Aim of the exercise → Start at the line holding "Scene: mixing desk", stop at the line holding "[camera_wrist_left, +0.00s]", and repeat those lines exactly, both ends included; skip the pictures.

==== Supplied material ====

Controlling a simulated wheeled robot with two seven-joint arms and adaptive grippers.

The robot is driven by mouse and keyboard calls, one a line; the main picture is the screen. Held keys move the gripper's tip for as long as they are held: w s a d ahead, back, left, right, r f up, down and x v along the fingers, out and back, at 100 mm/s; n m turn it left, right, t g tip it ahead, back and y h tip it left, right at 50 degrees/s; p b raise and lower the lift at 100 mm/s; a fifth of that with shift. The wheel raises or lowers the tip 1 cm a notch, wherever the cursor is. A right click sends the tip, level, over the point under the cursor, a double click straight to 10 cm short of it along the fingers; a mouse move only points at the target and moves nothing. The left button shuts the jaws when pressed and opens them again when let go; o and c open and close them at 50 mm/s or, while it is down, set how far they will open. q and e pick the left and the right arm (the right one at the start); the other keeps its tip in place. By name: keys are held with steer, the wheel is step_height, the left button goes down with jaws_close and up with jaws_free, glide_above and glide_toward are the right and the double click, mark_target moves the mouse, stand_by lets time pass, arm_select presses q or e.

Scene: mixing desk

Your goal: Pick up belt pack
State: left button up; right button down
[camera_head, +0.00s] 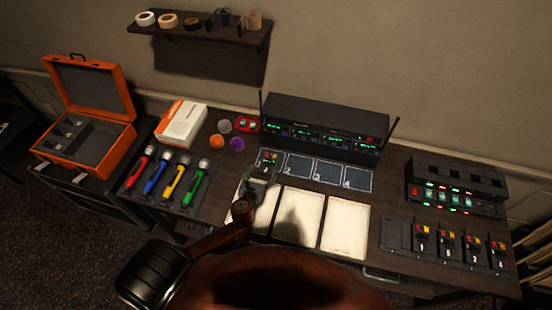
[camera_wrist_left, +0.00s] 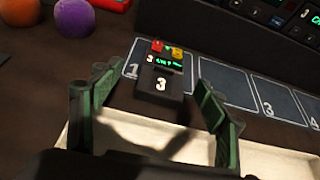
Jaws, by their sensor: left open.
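A small black belt pack (camera_wrist_left: 160,85) marked 3, with red and yellow parts and a lit green display on top, lies on the dark square marked 1. In the head view the belt pack (camera_head: 268,157) is partly hidden by my gripper. My left gripper (camera_head: 260,180) is open and empty, just in front of it. In the left wrist view the green-padded fingers of the left gripper (camera_wrist_left: 155,88) stand apart, left and right of the pack's near end. Several similar belt packs (camera_head: 446,243) stand at the right of the desk. My right gripper is not seen.
A black receiver rack (camera_head: 325,125) with antennas stands behind the squares. Pale sheets (camera_head: 298,217) lie in front. A charger (camera_head: 455,190) is right.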

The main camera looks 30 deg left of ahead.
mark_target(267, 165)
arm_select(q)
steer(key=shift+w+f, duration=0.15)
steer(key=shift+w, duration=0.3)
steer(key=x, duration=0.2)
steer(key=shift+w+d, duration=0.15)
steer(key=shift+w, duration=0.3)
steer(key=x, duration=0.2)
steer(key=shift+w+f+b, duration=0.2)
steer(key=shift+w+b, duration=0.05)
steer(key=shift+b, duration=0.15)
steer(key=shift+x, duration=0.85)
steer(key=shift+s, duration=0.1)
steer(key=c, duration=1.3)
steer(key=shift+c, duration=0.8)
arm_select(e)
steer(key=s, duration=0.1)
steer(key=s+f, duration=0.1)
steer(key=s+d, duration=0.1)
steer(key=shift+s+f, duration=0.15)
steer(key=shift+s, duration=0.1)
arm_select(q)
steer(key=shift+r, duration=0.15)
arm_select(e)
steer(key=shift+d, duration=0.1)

====

Result of the exercise →
Scene: mixing desk

Your goal: Pick up belt pack
State: left button up; right button down
[camera_head, +0.00s] 
[camera_wrist_left, +0.00s] 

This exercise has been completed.